I think I'll get back to work on my photography and not worry about this digital vs film stuff any more (again).

G
 

tenmangu81

Well-known member
This is an other story, but only a 12 bits DR for films ? I always thought it was more, but never tried to measure it !
 

cunim

Well-known member
I don't think bits of DR is the best comparative parameter for film. Maybe "stops" is better? How many stops can the film handle in a single exposure, including both the linear and nonlinear portions of the response function - that would seem to be more what we use when we compare film to digital.
 

itsdoable

Member
This is an other story, but only a 12 bits DR for films ? I always thought it was more, but never tried to measure it !
12 bits is for Chrome films (although 12 bits is a little generous in my poor memory) which are by design very contrasty as they are optimized for projection. Negative films had more DR (or stops).
 

Pieter 12

Well-known member
I have tons of Kodachrome slides from as far back as 1968. They've all been stored in archival boxes, not in hot or humid places, etc. Many have shifted color a bit, at least as far as my memory is concerned.
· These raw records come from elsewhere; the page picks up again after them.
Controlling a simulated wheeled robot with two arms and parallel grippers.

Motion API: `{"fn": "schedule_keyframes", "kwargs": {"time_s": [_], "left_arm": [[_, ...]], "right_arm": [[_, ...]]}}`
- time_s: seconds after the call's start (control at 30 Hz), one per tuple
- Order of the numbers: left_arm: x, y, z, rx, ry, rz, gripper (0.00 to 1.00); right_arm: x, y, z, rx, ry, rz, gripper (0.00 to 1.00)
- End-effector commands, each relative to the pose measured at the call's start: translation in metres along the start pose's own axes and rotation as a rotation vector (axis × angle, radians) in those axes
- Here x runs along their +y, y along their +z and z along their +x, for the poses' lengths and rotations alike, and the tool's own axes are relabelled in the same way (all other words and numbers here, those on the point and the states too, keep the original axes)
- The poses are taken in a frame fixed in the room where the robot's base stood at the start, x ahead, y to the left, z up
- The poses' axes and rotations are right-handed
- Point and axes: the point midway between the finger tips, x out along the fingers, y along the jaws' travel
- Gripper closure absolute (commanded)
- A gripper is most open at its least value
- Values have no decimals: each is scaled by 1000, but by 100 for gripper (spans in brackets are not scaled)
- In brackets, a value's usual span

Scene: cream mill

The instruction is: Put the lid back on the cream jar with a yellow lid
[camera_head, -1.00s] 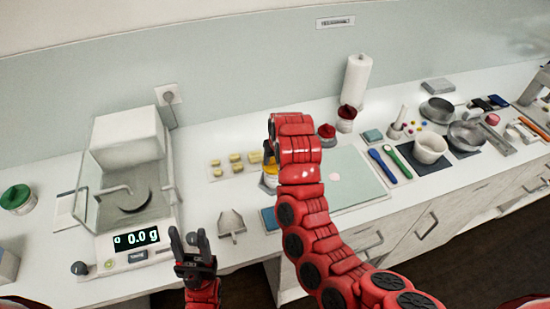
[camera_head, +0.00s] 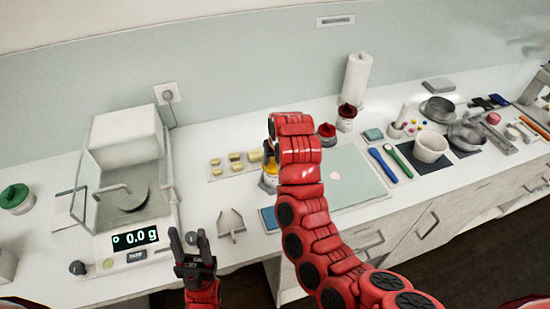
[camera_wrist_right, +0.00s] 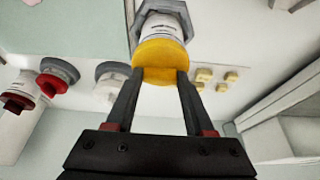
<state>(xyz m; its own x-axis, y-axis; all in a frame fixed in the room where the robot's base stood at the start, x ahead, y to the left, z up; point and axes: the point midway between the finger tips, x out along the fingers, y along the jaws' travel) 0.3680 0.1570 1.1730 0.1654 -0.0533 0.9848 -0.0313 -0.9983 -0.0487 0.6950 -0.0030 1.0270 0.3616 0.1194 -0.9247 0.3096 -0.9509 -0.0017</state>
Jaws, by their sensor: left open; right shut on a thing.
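The cream jar (camera_wrist_right: 161,22), white with a printed label, stands on the counter. It shows partly in the head view (camera_head: 268,181), mostly behind my right arm. Its yellow lid (camera_wrist_right: 160,55) is at the jar's mouth in the right wrist view; I cannot tell whether it is fully seated. My right gripper (camera_wrist_right: 161,76) is shut on the yellow lid, a fingertip at each side. My left gripper (camera_head: 189,238) is open and empty, low in front of the counter, away from the jar.
Yellowish blocks (camera_head: 235,163) lie left of the jar. Red-lidded jars (camera_head: 327,134) stand behind it to the right, near a paper roll (camera_head: 356,82). A pale mat (camera_head: 350,180) lies right.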

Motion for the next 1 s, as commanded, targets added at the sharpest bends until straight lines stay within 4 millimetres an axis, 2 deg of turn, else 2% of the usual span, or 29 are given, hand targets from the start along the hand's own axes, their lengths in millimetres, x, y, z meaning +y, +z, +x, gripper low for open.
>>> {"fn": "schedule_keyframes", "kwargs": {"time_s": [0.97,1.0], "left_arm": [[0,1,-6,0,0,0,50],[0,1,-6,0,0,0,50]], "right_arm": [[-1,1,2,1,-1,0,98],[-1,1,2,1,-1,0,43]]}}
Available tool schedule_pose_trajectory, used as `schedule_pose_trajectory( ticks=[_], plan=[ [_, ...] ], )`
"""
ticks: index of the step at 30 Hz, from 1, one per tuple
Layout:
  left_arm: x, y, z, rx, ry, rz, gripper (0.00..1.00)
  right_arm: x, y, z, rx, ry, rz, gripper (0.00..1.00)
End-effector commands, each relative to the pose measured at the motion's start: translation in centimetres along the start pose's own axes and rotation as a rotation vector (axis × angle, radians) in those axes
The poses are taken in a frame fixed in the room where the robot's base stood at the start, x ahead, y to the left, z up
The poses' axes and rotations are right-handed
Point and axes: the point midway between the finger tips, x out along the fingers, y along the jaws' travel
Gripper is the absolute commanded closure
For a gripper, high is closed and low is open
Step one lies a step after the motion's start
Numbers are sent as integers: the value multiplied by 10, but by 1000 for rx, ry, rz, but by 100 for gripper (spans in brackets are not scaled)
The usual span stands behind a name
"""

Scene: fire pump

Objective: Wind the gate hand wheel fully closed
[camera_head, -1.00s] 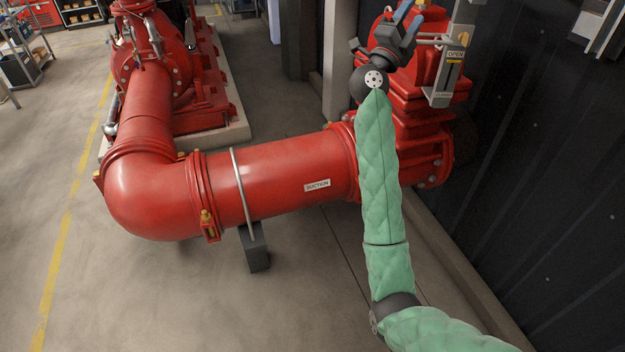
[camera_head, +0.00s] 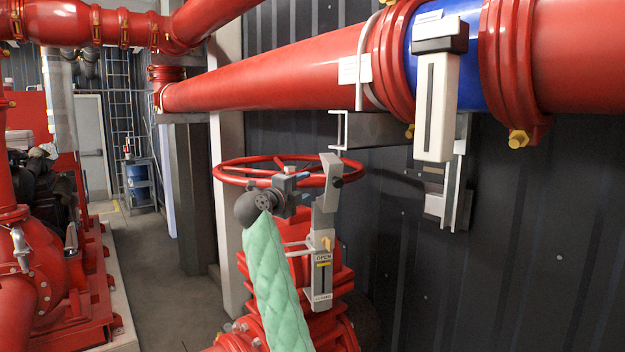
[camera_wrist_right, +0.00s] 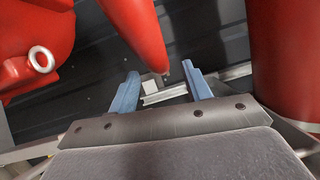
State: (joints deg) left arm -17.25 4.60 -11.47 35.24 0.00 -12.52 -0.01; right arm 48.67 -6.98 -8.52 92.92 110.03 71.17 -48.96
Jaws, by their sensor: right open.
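The gate hand wheel (camera_head: 250,158) is a red spoked ring lying roughly level on top of the red gate valve (camera_head: 335,329). An indicator plate (camera_head: 322,278) with an OPEN label and a yellow mark stands on the valve's front. My right gripper (camera_head: 302,178) is at the near side of the wheel, overlapping its rim in the head view; I cannot tell whether it touches. The right wrist view shows its two blue-grey fingers (camera_wrist_right: 164,84) spread apart with nothing clearly held between them. My left gripper is not in view.
A large red pipe (camera_head: 270,75) with a blue section (camera_head: 445,40) runs above the wheel. A grey bracket (camera_head: 328,182) rises beside the wheel's near right rim. The dark ribbed wall (camera_head: 520,230) is close on the right. Open floor (camera_head: 165,280) lies to the left.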

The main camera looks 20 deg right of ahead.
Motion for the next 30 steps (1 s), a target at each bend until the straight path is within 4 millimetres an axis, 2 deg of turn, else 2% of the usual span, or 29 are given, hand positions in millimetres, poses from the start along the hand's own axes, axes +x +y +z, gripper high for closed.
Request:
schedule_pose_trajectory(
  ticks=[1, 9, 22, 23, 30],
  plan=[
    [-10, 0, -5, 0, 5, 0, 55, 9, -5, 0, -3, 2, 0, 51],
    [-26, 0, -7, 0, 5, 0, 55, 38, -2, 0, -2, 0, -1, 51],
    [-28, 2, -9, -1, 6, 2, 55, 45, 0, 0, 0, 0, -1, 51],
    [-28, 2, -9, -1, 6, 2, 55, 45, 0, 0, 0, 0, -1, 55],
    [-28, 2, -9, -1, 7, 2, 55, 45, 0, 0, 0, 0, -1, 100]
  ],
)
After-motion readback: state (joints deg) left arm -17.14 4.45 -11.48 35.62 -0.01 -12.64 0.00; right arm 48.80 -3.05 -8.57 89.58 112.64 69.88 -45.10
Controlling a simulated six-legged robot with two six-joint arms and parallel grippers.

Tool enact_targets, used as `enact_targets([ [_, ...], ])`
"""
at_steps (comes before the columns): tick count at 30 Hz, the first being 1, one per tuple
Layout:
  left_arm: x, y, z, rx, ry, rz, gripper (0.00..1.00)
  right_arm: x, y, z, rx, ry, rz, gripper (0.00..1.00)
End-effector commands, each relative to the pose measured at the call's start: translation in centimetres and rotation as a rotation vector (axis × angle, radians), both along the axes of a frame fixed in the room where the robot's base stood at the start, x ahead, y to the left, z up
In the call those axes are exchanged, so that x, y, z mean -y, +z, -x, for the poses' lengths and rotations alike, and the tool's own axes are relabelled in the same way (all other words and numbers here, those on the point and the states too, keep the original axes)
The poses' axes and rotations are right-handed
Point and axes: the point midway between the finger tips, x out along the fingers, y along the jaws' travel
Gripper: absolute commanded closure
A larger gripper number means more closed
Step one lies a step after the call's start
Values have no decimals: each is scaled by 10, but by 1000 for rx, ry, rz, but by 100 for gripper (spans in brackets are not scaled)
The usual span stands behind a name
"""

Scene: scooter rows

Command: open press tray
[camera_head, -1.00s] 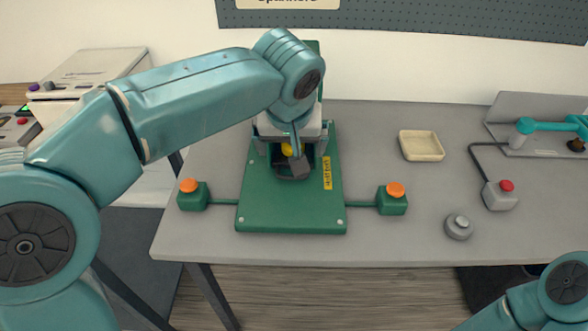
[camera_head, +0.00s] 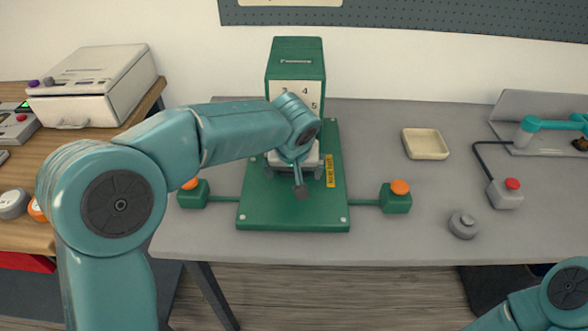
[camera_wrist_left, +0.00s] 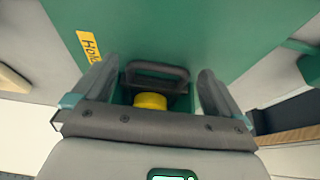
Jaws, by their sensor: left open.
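The press is a green machine with a tower (camera_head: 295,62) and a wide base plate (camera_head: 260,215) on the grey table. My left gripper (camera_head: 296,176) is low over the plate in front of the tower, fingers open. In the left wrist view, the tray's dark handle (camera_wrist_left: 155,70) lies between the open fingers (camera_wrist_left: 155,82) of my left gripper, with a gap on each side. A yellow round piece (camera_wrist_left: 150,101) sits just behind the handle. In the head view my wrist and gripper mostly hide the tray. My right gripper is out of view.
Orange-topped green buttons flank the plate, left (camera_head: 192,193) and right (camera_head: 396,197). A cream dish (camera_head: 425,144), a grey knob (camera_head: 462,225) and a red-button box (camera_head: 504,193) stand to the right. A white machine (camera_head: 93,84) stands on the wooden table at left.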

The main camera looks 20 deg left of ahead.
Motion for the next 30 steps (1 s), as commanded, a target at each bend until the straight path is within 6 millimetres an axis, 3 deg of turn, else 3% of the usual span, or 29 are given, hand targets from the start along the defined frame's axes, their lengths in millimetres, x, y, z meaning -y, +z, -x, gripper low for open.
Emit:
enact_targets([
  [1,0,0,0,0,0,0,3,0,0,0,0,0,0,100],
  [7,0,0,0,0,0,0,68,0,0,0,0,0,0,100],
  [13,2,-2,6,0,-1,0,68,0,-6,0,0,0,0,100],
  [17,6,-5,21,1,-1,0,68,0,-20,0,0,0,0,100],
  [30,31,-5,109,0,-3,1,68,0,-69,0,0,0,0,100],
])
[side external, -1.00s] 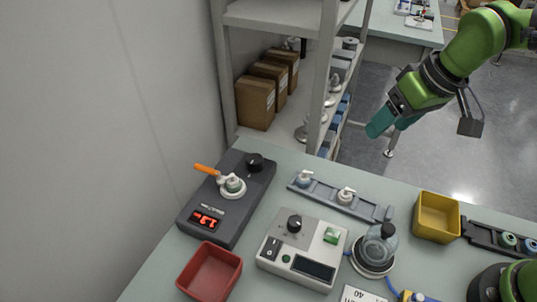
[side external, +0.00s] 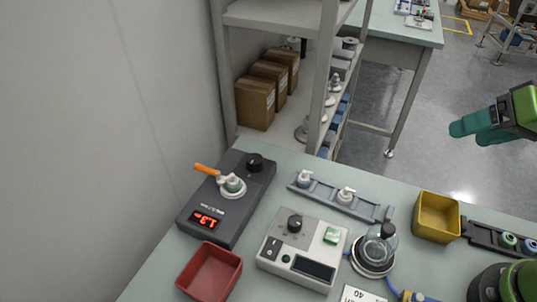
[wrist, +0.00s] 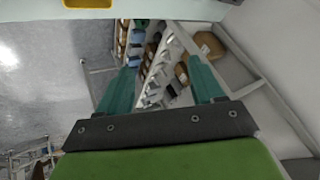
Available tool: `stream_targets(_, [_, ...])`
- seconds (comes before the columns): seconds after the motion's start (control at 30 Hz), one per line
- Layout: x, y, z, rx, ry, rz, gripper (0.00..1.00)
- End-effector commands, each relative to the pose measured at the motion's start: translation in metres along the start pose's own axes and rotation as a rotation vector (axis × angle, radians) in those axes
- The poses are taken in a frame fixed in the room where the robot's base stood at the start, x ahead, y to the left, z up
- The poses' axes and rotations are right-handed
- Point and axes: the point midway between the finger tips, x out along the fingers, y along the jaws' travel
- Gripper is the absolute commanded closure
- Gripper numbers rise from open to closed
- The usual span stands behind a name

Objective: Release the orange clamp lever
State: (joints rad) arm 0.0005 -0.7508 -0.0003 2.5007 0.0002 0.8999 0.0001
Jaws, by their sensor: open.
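The orange clamp lever (side external: 207,169) sits on the dark grey device (side external: 228,208) at the left of the bench. It points up and left from a round light fixture (side external: 232,187) that holds a small pale greenish part. A red display on the device is lit. My gripper (side external: 470,130) is at the right edge of the side view, above the floor beyond the bench and far from the lever. In the wrist view my gripper (wrist: 165,88) has its two teal fingers apart with nothing between them. The lever is not in the wrist view.
A red bin (side external: 210,272), a light control box (side external: 302,250), a glass-domed round device (side external: 375,250) and a yellow bin (side external: 437,217) stand on the bench. A grey rail (side external: 325,193) holds two white-topped parts. Shelving (side external: 268,20) with boxes rises behind.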

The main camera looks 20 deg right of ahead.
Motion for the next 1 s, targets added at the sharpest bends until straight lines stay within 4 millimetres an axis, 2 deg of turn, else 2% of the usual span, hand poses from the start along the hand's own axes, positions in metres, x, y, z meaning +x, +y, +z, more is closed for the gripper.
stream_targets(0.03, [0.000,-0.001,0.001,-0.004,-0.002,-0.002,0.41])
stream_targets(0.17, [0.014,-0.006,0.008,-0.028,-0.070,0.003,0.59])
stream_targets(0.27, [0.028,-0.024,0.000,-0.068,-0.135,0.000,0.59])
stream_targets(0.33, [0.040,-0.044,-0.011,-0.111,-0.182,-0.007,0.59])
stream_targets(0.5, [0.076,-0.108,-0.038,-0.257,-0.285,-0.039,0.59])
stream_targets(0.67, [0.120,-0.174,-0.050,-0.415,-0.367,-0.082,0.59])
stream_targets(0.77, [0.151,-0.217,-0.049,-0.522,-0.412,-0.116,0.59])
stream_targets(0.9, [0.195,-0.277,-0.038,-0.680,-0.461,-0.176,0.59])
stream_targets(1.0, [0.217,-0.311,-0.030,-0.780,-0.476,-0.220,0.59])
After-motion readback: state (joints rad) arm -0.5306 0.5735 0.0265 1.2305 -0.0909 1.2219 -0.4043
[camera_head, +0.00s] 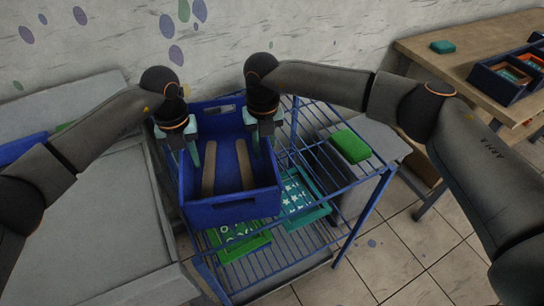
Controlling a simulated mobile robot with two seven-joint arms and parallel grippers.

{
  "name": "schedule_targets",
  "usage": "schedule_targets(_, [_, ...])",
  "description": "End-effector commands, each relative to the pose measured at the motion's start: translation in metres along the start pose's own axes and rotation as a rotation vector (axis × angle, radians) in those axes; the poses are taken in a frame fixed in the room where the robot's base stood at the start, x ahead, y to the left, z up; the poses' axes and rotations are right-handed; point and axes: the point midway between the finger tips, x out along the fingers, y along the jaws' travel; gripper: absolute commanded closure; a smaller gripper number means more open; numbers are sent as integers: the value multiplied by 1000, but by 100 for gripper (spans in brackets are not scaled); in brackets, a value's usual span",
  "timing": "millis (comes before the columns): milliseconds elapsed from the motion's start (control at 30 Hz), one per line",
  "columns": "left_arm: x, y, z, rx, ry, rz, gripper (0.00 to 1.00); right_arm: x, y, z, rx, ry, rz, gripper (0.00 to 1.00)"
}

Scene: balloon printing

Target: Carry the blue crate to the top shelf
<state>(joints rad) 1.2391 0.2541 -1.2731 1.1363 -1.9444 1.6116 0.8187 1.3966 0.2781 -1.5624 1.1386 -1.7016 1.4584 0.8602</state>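The blue crate (232,210) is upright at the left part of the blue wire rack, at about the height of its top shelf (335,185). I cannot tell whether it rests there or hangs just above. Two long brown pieces (208,168) lie in it. My left gripper (184,156) points down at the crate's left side wall. My right gripper (266,142) points down at its right side wall. Both grippers are at the walls, but their grip is too small and partly hidden to judge.
A green box (350,146) sits at the right of the top shelf. A teal patterned tray (300,197) and a green patterned tray (238,241) lie lower down. A grey table (110,215) stands at left. A wooden table (470,62) holds dark bins (505,78) at right.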

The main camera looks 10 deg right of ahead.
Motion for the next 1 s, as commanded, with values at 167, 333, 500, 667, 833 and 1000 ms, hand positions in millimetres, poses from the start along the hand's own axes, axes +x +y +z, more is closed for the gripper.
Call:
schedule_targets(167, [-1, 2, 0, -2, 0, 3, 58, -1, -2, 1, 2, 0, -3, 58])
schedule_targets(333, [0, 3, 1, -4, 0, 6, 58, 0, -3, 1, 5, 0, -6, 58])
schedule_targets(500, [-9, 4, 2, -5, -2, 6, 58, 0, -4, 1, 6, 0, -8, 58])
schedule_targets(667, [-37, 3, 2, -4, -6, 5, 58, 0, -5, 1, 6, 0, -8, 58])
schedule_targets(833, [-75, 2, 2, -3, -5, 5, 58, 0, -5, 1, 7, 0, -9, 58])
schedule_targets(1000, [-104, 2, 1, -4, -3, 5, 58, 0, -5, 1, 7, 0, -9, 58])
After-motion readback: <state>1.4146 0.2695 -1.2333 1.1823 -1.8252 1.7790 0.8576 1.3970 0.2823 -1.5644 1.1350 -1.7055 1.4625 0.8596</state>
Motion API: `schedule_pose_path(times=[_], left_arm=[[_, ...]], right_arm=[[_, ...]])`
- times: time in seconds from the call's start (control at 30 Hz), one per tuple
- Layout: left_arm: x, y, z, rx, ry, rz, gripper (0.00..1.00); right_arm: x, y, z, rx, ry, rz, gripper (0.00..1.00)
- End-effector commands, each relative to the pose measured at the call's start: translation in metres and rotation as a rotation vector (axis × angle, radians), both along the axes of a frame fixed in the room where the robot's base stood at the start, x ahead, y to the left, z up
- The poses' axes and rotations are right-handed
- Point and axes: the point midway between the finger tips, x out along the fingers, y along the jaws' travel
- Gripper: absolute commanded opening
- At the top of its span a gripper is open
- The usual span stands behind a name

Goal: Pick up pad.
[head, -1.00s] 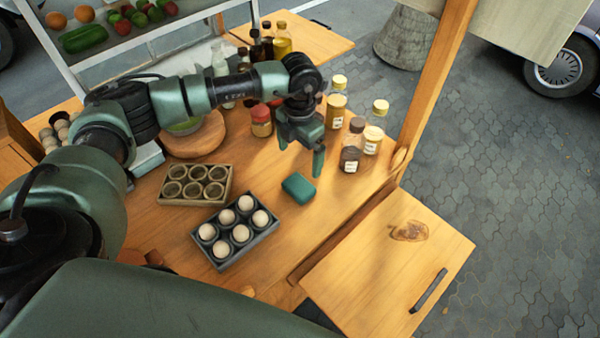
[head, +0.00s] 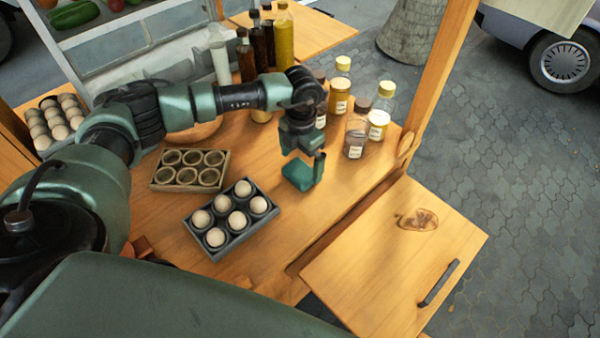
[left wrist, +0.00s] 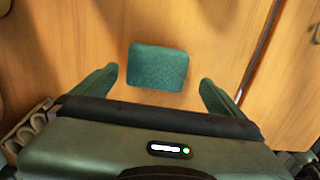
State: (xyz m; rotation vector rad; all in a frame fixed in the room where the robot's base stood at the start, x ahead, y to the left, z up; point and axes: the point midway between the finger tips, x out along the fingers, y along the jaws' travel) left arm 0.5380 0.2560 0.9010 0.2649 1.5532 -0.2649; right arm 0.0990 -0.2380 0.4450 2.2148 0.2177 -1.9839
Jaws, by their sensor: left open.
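The pad is a small teal-green block with rounded corners. In the left wrist view the pad (left wrist: 157,67) lies flat on the wooden table, ahead of and between the two open fingers of my left gripper (left wrist: 160,90), with a gap on each side. In the head view the pad (head: 297,174) is partly covered by my left gripper (head: 302,168), which points down just above it. The fingers are apart and do not appear to hold it. My right gripper is not in view.
A dark tray of eggs (head: 259,223) and an empty brown cup tray (head: 152,183) stand left of the pad. Several jars (head: 378,123) stand behind it to the right. Table (head: 330,200) in front of the pad is clear. A hinged side board (head: 370,265) sits at the right.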

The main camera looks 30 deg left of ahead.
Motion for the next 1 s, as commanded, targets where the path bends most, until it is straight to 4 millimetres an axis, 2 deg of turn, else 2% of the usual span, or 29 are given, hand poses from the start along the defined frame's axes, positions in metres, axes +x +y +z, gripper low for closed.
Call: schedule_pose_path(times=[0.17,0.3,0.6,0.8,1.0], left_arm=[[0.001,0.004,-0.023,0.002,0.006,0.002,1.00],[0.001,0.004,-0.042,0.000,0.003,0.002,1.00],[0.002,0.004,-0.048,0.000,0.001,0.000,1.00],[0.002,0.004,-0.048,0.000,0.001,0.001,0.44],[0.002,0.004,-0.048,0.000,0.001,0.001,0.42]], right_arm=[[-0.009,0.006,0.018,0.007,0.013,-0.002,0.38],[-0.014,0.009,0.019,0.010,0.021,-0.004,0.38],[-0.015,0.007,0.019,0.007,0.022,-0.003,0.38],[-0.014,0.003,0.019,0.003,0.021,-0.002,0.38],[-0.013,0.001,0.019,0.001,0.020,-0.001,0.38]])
They still look good, but they're not the same as I remember them when I first had them processed.

No gelatin-film material is 100% stable. It ages no matter what you do, and the aging process inevitably brings change. I have big reservations about using any of it as a "resolution and color reference" unless it is fresh stock and freshly processed on a clean and well calibrated machine. That hasn't happened for Kodachrome II for at least 45 years.
How would that aging affect resolution? Do the dye clouds expand or contract?